手塚先生との出会い
戦後間もない、昭和二四年(一九四九)。
私はグラフィック・デザイナーになりたいという夢を抱いて、日本大学芸術学部へ進学するため、鹿児島から上京しました。
高校の同級生に、のちに有名な演出家となる和田勉がいたのですが、彼は卒業前に、東京へ転校していました。私は彼から、東久留米の浄牧院というお寺の僧房を、東京での下宿として紹介してもらい、そこに落ち着きました。
当時、その境内の一角に、女医さんが経営する診療所がありました。その壁には、『白雪姫』のイラストがたくさん貼ってあったのですが、実はそのイラストは、「小児科で診療を受ける子供たちが、少しでも和むように」と頼まれて、私が描いたものでした。
ところが、思いもかけずこのイラストが、その後の私の進路を変えることとなります。
このイラストを見た、近所に住む絵本作家の方が、私を“少年画報社”という出版社の社長に引き合わせてくれることになったのです。当時の少年画報社は、とにかく人手が足りなかったようで、元気でさえあればよかったのか、もしくはその絵本作家がよほど信用ある方だったのか、とにかくその紹介のおかげで、めでたく採用が決定しました。
もちろん、その時私はまだ大学生でしたので、絵本作家の方も学生にアルバイトを紹介するくらいの感覚だったのでしょうが、「卒業証書より実力だ」と考えた私は、さっそく大学を中退して、出版業界へと飛び込んだのです。昭和二七年のことでした。
さて、少年画報社へ入社して、いきなり大仕事を任されることになりました。月刊誌「少年画報」に作品を連載中の人気漫画家、手塚治虫(『サボテン君』)と福井英一(『どんどこドン助』)の担当です(しばらく後に『赤ん坊帝国』の高野よしてるも担当)。
しかし、大仕事とはいっても、実際の仕事内容は、いわば「作家の見張り役兼原稿運び担当」のようなものでした。とくに手塚先生は、常に編集者がそばにいて監視していないと、締め切りが競合する他社の原稿を描き出すので油断もスキもありませんでした。
当然ながら、新人の私は編集に関しては素人同然で、デスクワークはもっぱら編集長や先輩、同僚の担当だったので、このような仕事につかされたのでしょう。ただ、当時は雑誌の中でも漫画は軽い扱いで、小説や絵物語が記事の中心という時代でもあったのです。
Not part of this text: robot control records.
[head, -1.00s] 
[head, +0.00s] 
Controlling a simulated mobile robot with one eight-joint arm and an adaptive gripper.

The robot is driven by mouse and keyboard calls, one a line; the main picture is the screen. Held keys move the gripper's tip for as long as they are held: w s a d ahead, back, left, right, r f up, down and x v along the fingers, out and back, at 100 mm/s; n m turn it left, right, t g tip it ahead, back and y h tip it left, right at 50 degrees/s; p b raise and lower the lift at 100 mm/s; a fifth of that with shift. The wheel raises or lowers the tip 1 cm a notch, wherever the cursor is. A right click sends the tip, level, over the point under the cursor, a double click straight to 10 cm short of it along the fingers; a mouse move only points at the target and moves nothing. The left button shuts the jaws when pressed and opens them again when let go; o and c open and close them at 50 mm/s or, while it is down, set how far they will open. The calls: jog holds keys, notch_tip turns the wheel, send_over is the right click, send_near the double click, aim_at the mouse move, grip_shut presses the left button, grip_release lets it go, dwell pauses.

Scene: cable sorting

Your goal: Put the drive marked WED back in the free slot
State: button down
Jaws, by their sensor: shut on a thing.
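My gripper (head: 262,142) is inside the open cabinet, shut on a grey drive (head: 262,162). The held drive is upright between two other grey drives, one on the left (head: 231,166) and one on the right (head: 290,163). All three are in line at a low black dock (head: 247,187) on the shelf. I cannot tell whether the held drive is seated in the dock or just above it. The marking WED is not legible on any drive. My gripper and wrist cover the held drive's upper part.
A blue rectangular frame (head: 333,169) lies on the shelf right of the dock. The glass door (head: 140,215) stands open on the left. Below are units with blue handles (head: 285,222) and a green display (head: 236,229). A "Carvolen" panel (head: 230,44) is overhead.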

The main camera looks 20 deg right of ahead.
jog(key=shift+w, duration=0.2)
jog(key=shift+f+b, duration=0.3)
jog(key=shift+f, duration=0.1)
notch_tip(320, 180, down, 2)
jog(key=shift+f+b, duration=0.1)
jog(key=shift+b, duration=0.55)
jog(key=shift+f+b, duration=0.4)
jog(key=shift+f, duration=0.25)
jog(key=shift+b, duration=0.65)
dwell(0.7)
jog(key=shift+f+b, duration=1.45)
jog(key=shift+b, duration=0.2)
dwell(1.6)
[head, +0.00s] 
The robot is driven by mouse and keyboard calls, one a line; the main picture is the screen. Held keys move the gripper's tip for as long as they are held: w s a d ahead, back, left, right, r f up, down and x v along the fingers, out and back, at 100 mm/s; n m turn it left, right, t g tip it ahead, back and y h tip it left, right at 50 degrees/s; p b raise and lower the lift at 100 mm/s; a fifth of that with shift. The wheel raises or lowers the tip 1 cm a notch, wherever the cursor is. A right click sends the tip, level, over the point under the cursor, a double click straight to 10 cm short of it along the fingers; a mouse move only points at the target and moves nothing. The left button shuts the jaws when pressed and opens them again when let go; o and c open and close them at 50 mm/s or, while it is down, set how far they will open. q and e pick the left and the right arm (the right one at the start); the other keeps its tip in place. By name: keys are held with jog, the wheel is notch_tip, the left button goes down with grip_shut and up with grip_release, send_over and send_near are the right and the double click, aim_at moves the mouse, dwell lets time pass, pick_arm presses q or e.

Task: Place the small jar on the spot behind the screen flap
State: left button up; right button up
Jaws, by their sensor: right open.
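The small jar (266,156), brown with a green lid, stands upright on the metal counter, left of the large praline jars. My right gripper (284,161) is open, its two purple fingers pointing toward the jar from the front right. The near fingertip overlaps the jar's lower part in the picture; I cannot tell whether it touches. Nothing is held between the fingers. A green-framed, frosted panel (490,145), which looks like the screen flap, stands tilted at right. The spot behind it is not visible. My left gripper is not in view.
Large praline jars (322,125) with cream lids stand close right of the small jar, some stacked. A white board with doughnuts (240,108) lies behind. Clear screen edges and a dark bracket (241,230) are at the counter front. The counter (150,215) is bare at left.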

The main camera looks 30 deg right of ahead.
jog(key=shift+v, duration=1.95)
担当を命じられた時、すでに『サボテン君』の連載は始まっており、私は前任者から仕事を引き継ぐにあたり、手塚先生に紹介してもらうことになりました。実を言うと私は、漫画は子供のころから読んでいましたが、愛読していたのは雑誌「少年倶楽部」(講談社)で連載されていた『冒険ダン吉』『のらくろ』などで、手塚先生については絵柄を知っている程度でほとんど白紙の状態だったのです。前任者に連れられて、初めて先生にお会いした場所が四谷にあった八百屋の二階の下宿だったか、トキワ荘だったか、今では記憶が定かではありませんが、先生の第一印象はよく覚えています。
こんなに若い人なのか!
なにせ昭和二七年といえば、手塚先生は前年に大学を卒業したばかり。私は漫画家というと、もっと高年齢の「画伯」というイメージを持っていたので、目の前の現代的でスマートな若者にすっかり驚いてしまったのです。手塚先生自身、東京に移り、これから本格的に漫画に取り組もうとしておられたころでした。